We scrutinize our expenditures every year. It's time to take a fresh look at our revenues.
In colonial times, our system worked well. Most people were farmers and lived off the land. Property was a good measure of wealth and income, so relying on the property tax for most of the state's revenue made sense. But not anymore. Now most property is a home. It's often less a measure of what we own than of what we owe the bank. It's not a good measure of what each of us can afford to contribute to running our state, but we still rely on the property tax for over half of our revenue, more than any other state. And because we lean so heavily on the property tax, our rates are way too high, the third-highest in the nation.

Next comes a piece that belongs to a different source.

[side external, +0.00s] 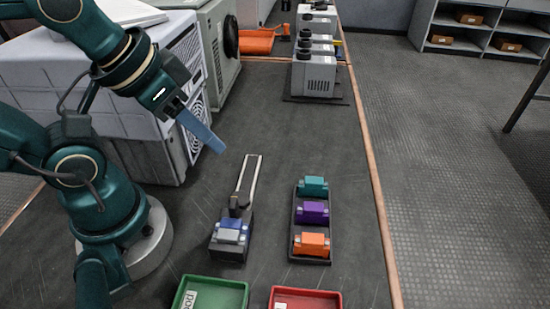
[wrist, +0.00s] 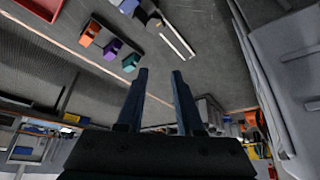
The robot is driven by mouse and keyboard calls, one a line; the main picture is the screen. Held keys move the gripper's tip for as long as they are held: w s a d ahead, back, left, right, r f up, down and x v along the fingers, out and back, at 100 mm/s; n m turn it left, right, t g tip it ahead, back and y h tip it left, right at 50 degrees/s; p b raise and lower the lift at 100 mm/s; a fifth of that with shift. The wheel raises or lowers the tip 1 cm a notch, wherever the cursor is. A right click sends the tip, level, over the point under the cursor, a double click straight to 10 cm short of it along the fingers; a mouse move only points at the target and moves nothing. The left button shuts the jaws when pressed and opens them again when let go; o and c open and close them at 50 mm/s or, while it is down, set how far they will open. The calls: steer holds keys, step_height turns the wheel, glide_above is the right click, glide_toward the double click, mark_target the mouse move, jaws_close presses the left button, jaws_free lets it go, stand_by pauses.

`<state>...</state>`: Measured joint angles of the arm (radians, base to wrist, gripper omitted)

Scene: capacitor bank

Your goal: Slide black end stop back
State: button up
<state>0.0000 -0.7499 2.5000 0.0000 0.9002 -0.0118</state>
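The black end stop (side external: 237,207) stands on a pale rail (side external: 254,172), right behind a blue block (side external: 230,229) that sits at the rail's near end. In the wrist view the end stop (wrist: 153,21) is at the top, with the bare rail (wrist: 178,42) running down to the right from it. The blue block (wrist: 128,5) is at the top edge there. My gripper (side external: 217,146) is raised behind and left of the rail, apart from it. In the wrist view my gripper (wrist: 160,73) has its two fingers spread with nothing between them.
A dark tray (side external: 292,255) right of the rail holds teal (side external: 314,186), purple (side external: 312,212) and orange (side external: 312,243) blocks. Green (side external: 212,294) and red (side external: 305,298) bins lie in front. Grey cabinets (side external: 130,105) stand at left.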

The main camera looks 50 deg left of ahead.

Yet this still doesn't raise enough money to pay for what we agree we need to keep our state moving forward. And property taxes just keep going up. That's just to stay even, without adding any new programs. Some people insist on the so-called pledge, but let's face it, it's just a pledge to keep raising property taxes, and to ignore the ingenuity of the people of New Hampshire to look for better solutions, more modern solutions. Sticking with the old is holding us back; it's hurting our state and our families, too.
We can fix this. In the Granite State we don't back away from a challenge. We face the facts. Resourcefulness is the New Hampshire way. We can take a balanced approach to budget reform that ensures all our programs are up-to-date and efficient, that provides enough money to pay for them, and that lowers property taxes, too.
The first step is to take a fresh look at our revenue system. We can put all the options on the table. We can face the facts. We can have the debate. We can find a solution that will work for everyone. We can build a modern budget system that will keep New Hampshire moving in the twenty-first century and maintain the foundations of our prosperity for generations to come.